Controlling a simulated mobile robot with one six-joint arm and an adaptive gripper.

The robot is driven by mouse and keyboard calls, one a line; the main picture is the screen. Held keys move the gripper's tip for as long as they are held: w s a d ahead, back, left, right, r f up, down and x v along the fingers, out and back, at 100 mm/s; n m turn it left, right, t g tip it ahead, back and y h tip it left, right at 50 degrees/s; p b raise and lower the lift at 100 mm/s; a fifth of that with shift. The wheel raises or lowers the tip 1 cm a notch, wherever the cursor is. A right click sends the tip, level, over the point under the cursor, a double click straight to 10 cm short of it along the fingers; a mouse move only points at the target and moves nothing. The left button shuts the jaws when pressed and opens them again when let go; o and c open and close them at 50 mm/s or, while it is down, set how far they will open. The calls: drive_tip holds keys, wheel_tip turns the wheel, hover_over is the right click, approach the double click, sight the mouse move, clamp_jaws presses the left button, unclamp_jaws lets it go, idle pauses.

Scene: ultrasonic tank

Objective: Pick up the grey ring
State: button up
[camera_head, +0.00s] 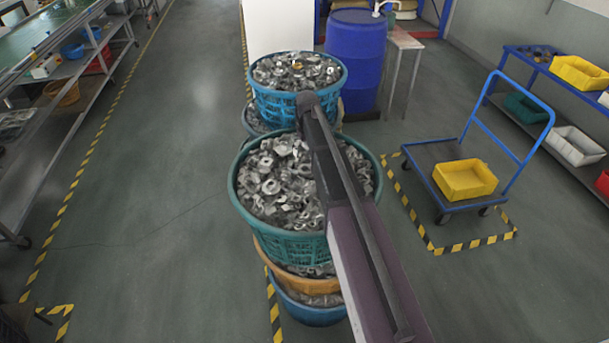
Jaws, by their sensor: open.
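Many grey metal parts are heaped in the teal basket (237,200) in the middle, and some of them are ring-shaped. One grey ring (270,187) lies on top of the heap, left of my arm. I cannot tell whether it is the task's ring, as similar parts lie around it. More grey parts fill the blue basket (263,103) behind, with a small yellowish piece (297,65) among them. My arm reaches up from the lower right across the teal basket and hides part of its heap. My gripper's fingers do not show.
Orange (270,262) and blue (312,316) baskets sit beneath the teal one. A blue cart (425,165) with a yellow bin (465,180) stands at right. A blue barrel (357,50) is behind. Shelving lines both sides. The floor left of the baskets is clear.

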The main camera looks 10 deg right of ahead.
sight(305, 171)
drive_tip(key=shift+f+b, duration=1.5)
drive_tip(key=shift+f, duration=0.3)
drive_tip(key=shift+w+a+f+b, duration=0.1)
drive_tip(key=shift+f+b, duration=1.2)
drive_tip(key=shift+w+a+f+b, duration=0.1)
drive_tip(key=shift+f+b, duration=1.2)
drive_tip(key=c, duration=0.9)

**Work to do**:
List all lines where "robot" occurs.

**Task result**:
Controlling a simulated mobile robot with one six-joint arm and an adaptive gripper.
The robot is driven by mouse and keyboard calls, one a line; the main picture is the screen. Held keys move the gripper's tip for as long as they are held: w s a d ahead, back, left, right, r f up, down and x v along the fingers, out and back, at 100 mm/s; n m turn it left, right, t g tip it ahead, back and y h tip it left, right at 50 degrees/s; p b raise and lower the lift at 100 mm/s; a fifth of that with shift. The wheel raises or lowers the tip 1 cm a notch, wherever the cursor is. A right click sends the tip, level, over the point under the cursor, a double click straight to 10 cm short of it along the fingers; a mouse move only points at the target and moves nothing. The left button shuts the jaws when pressed and opens them again when let go; o and c open and close them at 50 mm/s or, while it is down, set how far they will open. The calls: drive_tip holds keys, wheel_tip turns the wheel, hover_over is the right click, approach the double click, sight the mouse move, clamp_jaws presses the left button, unclamp_jaws lets it go, idle pauses.

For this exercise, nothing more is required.